Background – I attended Combat Team Tactics (CTT) almost exactly a year ago (back then called “CRCD”) and got a really great base for the CP class. The CTT class takes you out of the static/square range mindset and raises a whole new level of awareness and tactics. Prior to attending CTT, I have had many years of rifle/pistol shooting and a few other classes on square ranges, shoot and move, etc, but nothing like the pop-up Ivans and small team tactics training from the class.
The class structure…
Day 1: Meet up and start learning. Lots of theory, explanation of things you should have read in “Contact!” Lots of learning here, but useful, and comes into play in the later evolutions. Per Chris, we had ~$1M worth of college education sitting there (doctors, IT guys, various Type A professionals), but we managed to take “simple” and make it complicated via asking questions and looking for absolutes. Lessons learned on Day 1 – lots of great background info, terms, things to do, etc, but also, KISS (keep it simple, stupid), and everything is “situation dependent.”

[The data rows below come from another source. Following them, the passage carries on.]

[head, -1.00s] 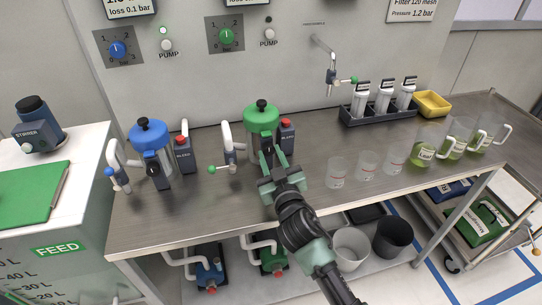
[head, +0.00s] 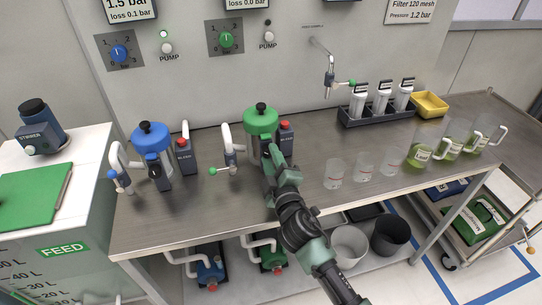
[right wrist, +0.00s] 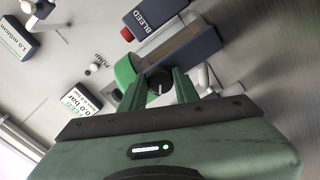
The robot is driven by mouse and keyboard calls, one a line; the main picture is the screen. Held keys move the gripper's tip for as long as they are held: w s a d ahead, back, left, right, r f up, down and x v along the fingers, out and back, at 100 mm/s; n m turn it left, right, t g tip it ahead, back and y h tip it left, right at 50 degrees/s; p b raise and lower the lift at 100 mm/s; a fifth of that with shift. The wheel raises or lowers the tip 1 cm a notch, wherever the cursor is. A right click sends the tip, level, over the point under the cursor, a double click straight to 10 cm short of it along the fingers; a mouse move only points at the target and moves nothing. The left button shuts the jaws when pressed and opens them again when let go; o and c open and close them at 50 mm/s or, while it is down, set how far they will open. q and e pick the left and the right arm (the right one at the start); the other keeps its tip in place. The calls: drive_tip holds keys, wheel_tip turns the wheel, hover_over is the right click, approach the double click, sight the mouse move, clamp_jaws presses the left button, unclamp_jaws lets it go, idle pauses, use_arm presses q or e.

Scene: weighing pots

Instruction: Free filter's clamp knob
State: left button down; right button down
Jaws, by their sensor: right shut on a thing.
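The green filter (head: 261,122) stands upright on the steel bench, with a black knob on top of its green lid. My right gripper (head: 270,152) reaches its front side from below. In the right wrist view my right gripper (right wrist: 160,90) has its two green fingers shut on a small dark clamp knob (right wrist: 159,80) with a white line on it. The filter's bright green rim (right wrist: 125,72) shows just beside the fingers. In the head view the knob is hidden behind my gripper. My left gripper is not in view.
A red-capped bleed block (head: 285,135) stands right of the filter, and a white pipe with a green-tipped valve handle (head: 213,170) to its left. The blue filter (head: 151,140) is farther left. Clear beakers (head: 335,173) stand to the right. The bench front is mostly clear.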

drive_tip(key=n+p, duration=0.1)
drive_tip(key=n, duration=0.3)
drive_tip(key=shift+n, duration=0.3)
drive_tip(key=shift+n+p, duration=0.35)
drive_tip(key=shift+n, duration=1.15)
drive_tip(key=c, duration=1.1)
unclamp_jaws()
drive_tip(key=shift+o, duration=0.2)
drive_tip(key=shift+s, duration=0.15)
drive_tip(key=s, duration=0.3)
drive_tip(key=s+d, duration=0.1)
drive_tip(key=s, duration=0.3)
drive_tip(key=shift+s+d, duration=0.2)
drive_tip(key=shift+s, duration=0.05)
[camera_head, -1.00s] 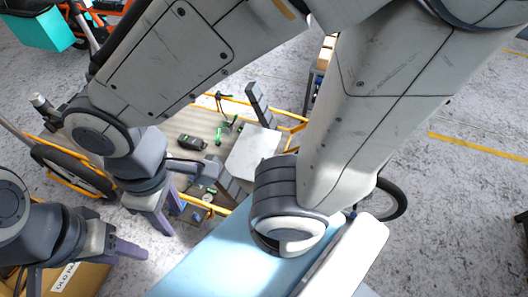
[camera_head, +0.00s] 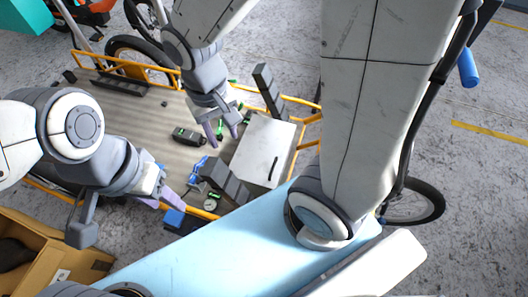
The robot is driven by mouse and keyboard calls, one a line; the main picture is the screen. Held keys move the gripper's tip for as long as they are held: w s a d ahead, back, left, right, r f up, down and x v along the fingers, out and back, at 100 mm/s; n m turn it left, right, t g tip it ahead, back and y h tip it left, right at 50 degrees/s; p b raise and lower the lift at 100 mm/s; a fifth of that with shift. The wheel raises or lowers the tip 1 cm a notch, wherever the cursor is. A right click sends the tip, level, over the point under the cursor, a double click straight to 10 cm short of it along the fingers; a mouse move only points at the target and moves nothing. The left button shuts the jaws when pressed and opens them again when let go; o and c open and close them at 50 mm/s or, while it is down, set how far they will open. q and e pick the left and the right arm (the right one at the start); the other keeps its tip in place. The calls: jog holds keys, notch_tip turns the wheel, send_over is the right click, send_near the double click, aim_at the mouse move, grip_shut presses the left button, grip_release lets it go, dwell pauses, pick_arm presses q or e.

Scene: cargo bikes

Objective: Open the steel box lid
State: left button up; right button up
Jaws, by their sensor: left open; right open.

Day 2: Things started to get more involved on Day 2. We started with a squad attack on some bunkers while practicing patrolling tactics (spacing, quite, herringbone, etc). After lunch, the tactical portion of things began. This involved setting up patrol base (MVT Shields for those that had them) and a bit of rest prior to planning for the night adventure and the night mission itself. Next was planning, then the actual night mission (think recce patrol, leave no evidence of your having been there). Mission debrief/AAR, then finished up with light sleep if possible, combined with sentry rotation.

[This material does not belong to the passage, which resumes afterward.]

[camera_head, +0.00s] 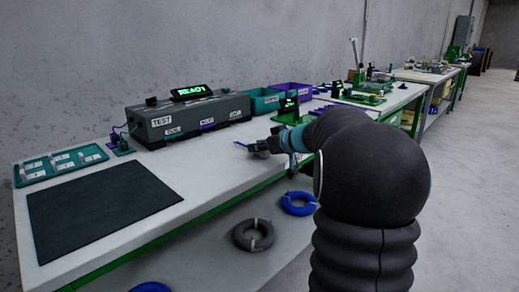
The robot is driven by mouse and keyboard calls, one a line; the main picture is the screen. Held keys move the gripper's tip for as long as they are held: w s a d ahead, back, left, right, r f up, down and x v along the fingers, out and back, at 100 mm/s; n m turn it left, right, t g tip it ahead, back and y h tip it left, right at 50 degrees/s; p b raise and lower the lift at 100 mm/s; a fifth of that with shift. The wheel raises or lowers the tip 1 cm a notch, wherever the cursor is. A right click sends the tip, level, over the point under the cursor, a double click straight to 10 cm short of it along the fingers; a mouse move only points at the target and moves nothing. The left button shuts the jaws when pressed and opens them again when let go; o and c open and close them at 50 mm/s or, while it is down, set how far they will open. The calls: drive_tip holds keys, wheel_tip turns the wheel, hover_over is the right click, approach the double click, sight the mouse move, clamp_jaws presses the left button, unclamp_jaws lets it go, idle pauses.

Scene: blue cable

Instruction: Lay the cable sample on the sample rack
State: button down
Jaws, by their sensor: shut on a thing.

Day 3: Wake early, stand-to, and get the day going…more fun things on the day, including ambush/RAID, then a final debrief, request for input, etc.

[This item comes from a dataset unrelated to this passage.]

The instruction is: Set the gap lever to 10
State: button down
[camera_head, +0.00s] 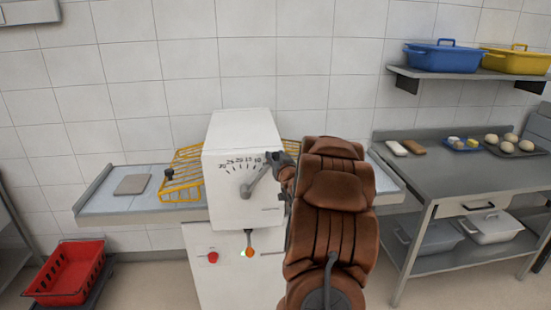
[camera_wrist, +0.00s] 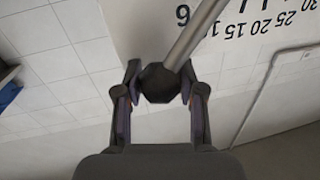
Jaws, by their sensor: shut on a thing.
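The gap lever (camera_head: 256,176) is a grey rod on the front of a white machine (camera_head: 225,205), angled up and to the right from its pivot. Its dark knob (camera_wrist: 160,83) sits between the two fingers of my gripper (camera_wrist: 158,88), which is shut on it. In the head view my gripper (camera_head: 280,164) is at the right end of the number scale (camera_head: 243,163). In the wrist view the rod (camera_wrist: 196,33) crosses the scale between the 10 and the single digit beside it. My arm hides the machine's right side.
Yellow wire racks (camera_head: 183,178) flank the machine over a side table. A red button (camera_head: 213,257) and an orange knob (camera_head: 249,253) are lower on the front. A steel table (camera_head: 450,185) with dough stands right, a red crate (camera_head: 65,275) on the left.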

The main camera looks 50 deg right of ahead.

Having been once (CRCD, now CTT) before, I know Max’s style of teaching – to the point, then crawl, walk, run. It was more of this type of training…there was some apprehension as to being thrown into the dark without proper info, but that was without warrant. Everything was briefed, explained, rehearsed before execution. Max is an excellent trainer/instructor – he (almost) never makes you feel like a dumbass, even when you do dumbass things. C
hris was a new addition from my last visit, but as assumed, if Max chose him, he is GTG. He brings yet another huge knowledge-base of experience from the US/Ranger side of things. He too is a wealth of knowledge and always willing to share info and provide positive feedback on how to improve (vs. negative feedback). Both guys are excellent and will not even try to smoke you even if you are lagging in the rear of the column (inside joke).
– Make sure you are in shape. The hills of WV are unforgiving. By my own thickheadedness and/or desire to push myself or maintain something close to realism, I wore plates, a chest rig and battle belt for all evolutions. By day three, I was feeling all of it, despite training at home regularly with a similar setup.
– Make sure you are in shape.
– Make sure you are in shape. This is not JUST for the class, but as a mindset and a way of life. Maintain the ability to grab your stuff and hit the road if necessary.
– Make sure you know how to run your gear, where everything is, and have some muscle memory so you can get to it in the dark if you need to.
– LISTEN and follow instructions. There are reasons for everything you are told.
– There are NO absolutes, but basics and concepts. Apply what is taught at the concept level based on the terrain, personnel, and situation. DON’T try to mimic or mirror what was drawn on the board and the exact spacing of people, position of people. Take the concepts and apply to the situation. This did not really hit me until about 15 minutes before leaving the training area.
– Everyone at the training, including the instructors, are like-minded patriots. I never felt unsafe, uneasy, or concerned in any way. In fact, I felt like, for once, not one of the few people “in the room” concerned about the future of our country! Safety was clearly a top priority as was making sure everyone understood the concepts and was able to execute what was requested.